**DIRECTIONS:** Determine the number of lines in these entries that hold the word "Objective". Give the number and nothing more.
--- start EXTRACTED MATERIAL ---
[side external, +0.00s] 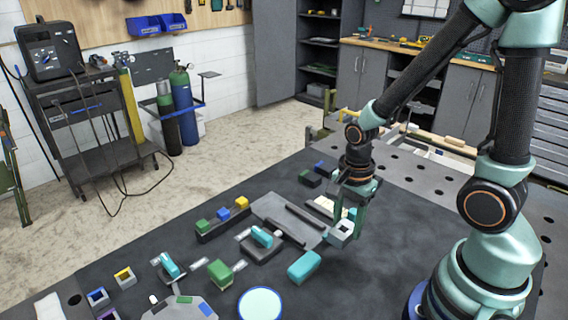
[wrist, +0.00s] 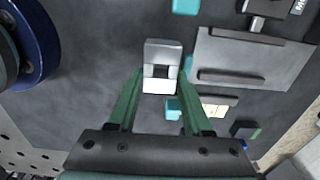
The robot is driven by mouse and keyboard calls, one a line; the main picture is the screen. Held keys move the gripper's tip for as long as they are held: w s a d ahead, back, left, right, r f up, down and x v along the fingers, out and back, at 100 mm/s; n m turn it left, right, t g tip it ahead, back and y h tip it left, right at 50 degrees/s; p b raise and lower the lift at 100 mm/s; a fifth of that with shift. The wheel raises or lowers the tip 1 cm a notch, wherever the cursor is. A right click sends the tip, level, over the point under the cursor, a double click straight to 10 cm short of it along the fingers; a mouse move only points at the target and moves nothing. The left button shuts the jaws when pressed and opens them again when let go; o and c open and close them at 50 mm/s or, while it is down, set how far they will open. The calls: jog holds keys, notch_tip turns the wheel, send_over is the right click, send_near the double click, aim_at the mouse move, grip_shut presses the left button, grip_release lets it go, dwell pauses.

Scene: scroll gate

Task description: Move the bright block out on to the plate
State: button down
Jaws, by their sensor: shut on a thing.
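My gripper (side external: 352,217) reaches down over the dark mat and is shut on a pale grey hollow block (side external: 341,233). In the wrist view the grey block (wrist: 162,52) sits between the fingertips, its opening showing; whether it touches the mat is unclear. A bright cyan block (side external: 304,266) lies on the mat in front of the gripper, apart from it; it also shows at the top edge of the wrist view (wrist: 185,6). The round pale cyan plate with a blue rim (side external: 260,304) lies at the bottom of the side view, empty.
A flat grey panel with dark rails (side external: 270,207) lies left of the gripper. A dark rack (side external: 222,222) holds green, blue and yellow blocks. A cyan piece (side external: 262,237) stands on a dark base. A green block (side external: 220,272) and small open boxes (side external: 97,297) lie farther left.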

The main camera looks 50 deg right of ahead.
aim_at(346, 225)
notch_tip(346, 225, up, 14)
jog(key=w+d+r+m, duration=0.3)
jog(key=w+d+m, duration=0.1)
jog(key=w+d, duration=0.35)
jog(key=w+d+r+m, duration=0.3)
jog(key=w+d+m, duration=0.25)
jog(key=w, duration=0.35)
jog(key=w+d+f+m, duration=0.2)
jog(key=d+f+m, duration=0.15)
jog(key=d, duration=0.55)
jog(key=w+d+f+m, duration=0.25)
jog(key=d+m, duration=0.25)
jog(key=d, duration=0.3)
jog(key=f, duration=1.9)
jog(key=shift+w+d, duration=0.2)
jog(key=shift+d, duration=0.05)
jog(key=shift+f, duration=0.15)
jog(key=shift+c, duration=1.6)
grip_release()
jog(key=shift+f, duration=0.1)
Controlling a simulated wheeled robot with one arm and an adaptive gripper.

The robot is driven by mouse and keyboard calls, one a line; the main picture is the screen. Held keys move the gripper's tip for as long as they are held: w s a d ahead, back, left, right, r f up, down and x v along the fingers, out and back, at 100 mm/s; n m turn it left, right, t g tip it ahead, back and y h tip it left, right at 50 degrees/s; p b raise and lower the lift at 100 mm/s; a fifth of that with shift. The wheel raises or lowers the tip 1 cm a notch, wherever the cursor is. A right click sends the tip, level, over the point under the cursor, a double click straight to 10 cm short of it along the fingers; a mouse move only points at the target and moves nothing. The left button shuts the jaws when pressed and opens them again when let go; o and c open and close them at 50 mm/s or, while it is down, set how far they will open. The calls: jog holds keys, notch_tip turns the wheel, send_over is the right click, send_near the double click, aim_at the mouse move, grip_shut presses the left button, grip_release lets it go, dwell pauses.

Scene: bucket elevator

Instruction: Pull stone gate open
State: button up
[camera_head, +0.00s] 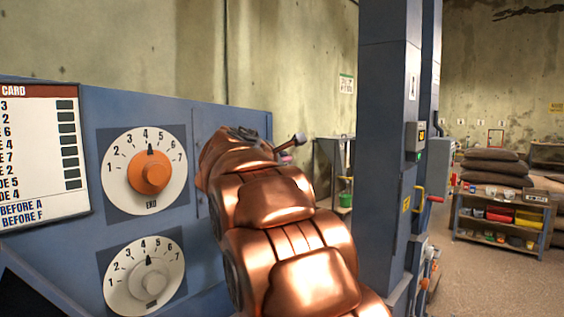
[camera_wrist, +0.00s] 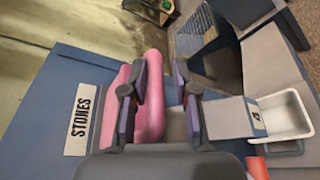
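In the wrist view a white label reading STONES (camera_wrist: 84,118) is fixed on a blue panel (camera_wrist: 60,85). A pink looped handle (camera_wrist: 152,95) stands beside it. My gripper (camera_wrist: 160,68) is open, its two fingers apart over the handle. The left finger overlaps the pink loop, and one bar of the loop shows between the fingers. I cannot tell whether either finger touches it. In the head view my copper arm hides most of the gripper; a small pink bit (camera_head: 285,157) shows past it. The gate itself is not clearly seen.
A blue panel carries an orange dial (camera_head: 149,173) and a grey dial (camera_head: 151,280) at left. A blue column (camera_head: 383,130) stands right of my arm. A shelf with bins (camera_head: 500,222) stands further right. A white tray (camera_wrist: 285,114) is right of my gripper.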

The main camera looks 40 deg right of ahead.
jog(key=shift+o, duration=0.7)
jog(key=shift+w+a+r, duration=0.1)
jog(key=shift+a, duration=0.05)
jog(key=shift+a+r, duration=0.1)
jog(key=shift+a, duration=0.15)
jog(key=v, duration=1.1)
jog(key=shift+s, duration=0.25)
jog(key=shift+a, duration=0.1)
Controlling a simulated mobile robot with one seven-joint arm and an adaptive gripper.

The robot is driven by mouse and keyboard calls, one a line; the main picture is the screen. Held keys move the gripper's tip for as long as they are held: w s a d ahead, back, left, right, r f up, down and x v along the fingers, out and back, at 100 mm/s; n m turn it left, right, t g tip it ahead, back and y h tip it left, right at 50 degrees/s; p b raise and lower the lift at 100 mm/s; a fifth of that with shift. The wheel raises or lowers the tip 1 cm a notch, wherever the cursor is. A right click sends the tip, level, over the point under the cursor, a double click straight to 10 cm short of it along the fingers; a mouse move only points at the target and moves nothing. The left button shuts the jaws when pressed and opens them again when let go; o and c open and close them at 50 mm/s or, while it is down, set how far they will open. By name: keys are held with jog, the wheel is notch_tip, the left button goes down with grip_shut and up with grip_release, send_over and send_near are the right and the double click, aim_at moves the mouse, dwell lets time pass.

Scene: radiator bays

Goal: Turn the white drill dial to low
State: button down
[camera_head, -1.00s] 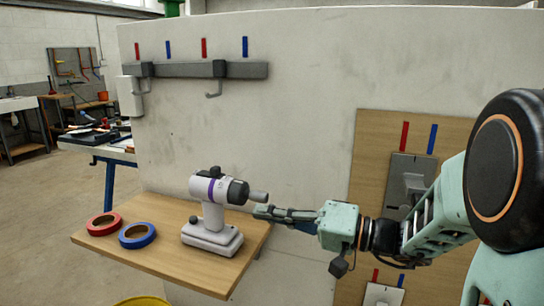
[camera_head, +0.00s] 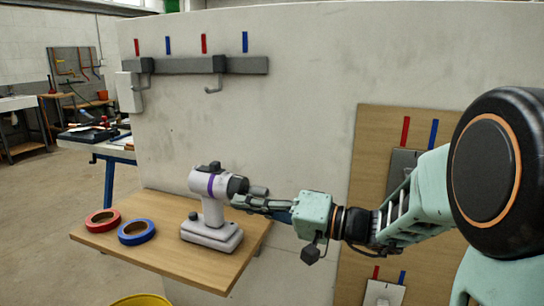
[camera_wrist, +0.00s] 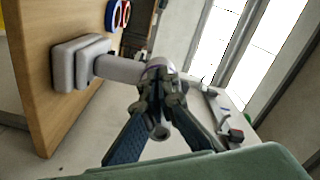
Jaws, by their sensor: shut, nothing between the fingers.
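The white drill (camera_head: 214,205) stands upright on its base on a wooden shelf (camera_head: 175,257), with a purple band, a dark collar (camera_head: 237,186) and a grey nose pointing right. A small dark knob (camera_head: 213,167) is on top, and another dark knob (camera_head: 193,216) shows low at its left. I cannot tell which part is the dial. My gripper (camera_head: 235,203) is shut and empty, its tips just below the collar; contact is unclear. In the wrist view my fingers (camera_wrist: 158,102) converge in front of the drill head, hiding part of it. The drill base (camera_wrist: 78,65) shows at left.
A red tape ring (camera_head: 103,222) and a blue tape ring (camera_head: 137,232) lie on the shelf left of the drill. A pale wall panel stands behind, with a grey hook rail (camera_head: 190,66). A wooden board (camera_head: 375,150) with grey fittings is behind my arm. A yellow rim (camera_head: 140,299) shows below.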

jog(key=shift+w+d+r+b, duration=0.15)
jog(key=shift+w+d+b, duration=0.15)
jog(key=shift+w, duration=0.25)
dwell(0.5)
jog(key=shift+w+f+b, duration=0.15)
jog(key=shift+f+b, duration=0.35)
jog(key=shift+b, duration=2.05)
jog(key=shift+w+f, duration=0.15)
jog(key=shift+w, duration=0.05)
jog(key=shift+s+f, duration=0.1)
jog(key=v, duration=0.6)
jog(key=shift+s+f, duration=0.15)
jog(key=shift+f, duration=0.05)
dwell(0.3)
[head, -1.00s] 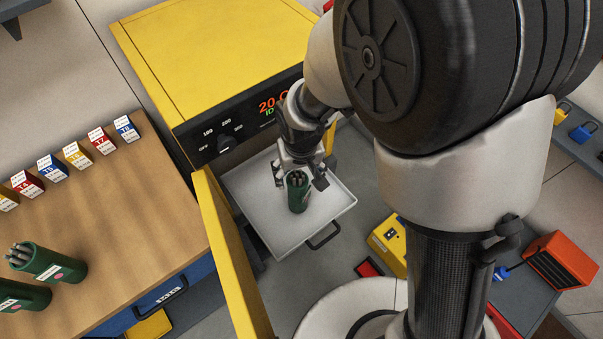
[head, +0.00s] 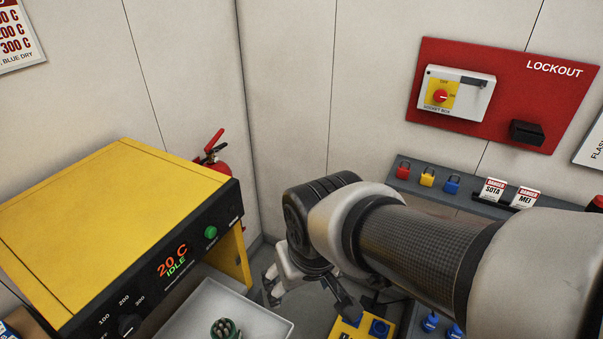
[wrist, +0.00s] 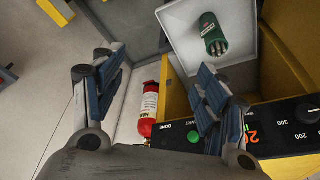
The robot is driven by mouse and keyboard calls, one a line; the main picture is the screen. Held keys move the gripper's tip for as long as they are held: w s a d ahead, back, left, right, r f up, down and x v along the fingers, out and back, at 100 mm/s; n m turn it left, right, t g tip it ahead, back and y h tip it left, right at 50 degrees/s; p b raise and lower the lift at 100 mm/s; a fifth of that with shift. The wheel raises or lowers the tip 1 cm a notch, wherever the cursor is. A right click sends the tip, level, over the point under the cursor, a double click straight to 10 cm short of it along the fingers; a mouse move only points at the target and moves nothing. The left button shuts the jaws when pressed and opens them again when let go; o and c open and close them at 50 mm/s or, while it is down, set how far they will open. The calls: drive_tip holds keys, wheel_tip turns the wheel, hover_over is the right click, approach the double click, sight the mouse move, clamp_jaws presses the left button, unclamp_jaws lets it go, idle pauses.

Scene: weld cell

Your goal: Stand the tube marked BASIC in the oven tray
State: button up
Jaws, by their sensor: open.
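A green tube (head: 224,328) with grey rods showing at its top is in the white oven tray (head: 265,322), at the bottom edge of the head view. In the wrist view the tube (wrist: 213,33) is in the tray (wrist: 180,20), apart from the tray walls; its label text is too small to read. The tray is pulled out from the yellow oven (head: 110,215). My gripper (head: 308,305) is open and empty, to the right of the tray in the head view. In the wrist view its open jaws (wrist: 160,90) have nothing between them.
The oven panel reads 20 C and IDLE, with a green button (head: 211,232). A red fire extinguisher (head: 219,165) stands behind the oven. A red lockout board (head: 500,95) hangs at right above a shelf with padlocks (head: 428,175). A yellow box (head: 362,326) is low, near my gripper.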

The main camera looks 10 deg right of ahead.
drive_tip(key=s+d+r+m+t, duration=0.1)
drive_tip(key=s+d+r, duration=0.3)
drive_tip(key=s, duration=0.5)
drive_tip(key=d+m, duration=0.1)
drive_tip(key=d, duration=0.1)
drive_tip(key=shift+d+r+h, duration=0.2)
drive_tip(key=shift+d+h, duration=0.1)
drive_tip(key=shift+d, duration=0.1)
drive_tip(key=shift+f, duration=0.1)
--- end EXTRACTED MATERIAL ---
--- start EXTRACTED MATERIAL ---
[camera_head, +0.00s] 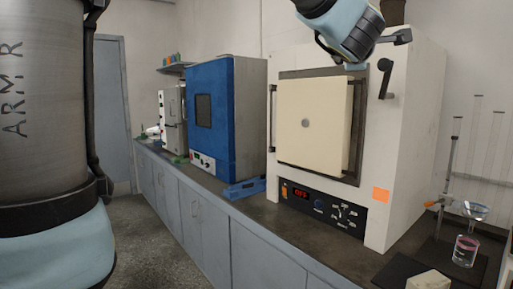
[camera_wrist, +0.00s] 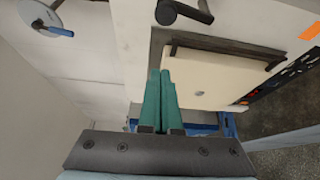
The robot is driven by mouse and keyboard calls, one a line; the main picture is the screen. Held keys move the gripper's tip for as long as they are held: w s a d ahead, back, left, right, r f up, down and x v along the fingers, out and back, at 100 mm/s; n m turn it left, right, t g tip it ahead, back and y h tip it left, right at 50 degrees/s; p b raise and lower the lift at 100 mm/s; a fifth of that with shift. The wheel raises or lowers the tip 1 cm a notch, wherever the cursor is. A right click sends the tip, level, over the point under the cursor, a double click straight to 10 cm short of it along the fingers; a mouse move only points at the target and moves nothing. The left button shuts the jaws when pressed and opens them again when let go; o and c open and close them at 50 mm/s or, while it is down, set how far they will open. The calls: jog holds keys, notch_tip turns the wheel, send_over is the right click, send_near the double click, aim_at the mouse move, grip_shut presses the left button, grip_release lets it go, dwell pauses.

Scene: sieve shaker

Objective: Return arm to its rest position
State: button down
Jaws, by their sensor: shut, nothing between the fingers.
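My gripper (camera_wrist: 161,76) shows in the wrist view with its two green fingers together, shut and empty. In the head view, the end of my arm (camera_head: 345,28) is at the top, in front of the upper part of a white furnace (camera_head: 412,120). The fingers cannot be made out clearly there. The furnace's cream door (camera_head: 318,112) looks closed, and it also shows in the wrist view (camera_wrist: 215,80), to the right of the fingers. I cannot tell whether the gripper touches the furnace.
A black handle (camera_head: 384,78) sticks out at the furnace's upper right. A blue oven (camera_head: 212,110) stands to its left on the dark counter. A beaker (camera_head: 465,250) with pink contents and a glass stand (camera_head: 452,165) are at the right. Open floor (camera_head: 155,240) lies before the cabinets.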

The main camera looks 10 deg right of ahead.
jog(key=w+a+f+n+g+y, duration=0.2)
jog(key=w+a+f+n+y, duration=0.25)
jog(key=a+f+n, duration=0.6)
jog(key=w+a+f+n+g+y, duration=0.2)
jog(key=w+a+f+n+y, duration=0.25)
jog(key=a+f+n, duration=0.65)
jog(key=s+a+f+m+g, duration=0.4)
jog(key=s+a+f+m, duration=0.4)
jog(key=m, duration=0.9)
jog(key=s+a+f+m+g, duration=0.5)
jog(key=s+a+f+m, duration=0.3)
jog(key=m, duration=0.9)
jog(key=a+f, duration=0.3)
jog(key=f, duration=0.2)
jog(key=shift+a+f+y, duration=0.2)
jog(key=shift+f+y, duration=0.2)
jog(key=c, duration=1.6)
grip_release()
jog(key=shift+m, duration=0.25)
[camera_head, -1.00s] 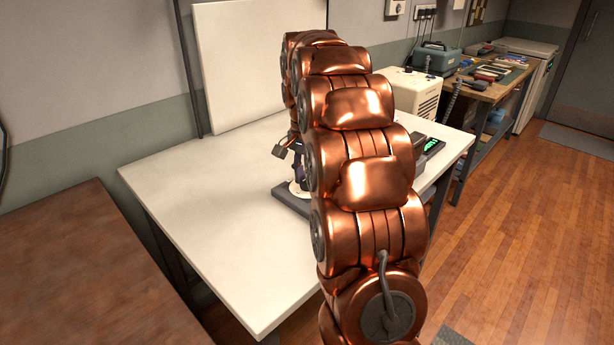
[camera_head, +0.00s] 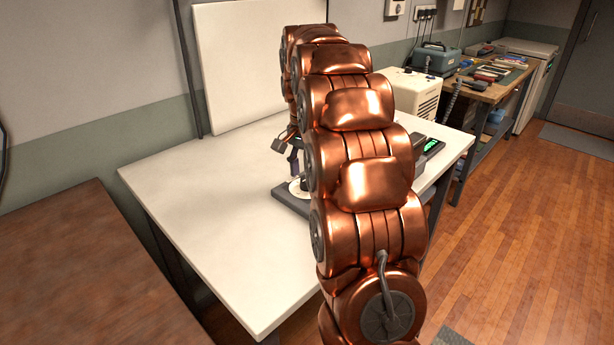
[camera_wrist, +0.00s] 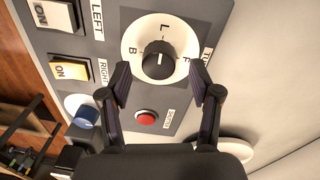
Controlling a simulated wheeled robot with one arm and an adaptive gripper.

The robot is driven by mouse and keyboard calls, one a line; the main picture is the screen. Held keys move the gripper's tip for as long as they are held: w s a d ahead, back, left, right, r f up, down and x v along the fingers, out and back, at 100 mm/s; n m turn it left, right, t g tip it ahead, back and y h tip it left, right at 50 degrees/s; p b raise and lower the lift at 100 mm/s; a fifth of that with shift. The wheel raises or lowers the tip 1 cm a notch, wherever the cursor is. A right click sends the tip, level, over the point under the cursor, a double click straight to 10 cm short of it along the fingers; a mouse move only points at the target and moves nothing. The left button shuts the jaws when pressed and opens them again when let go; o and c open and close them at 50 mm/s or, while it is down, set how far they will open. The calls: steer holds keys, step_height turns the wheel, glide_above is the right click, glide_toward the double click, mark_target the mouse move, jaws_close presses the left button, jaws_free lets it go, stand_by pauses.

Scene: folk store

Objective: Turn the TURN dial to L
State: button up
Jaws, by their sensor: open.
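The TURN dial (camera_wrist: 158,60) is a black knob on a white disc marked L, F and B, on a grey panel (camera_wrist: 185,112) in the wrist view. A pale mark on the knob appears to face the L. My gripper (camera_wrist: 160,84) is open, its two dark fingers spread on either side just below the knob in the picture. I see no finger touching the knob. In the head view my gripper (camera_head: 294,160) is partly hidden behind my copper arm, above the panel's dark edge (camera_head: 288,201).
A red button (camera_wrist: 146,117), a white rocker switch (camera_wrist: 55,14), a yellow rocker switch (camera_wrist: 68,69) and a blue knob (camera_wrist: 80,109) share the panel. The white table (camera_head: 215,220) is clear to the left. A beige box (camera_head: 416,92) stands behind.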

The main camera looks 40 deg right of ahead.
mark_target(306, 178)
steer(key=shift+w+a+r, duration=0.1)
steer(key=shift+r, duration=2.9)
--- end EXTRACTED MATERIAL ---
**CORRECT RESPONSE:** 2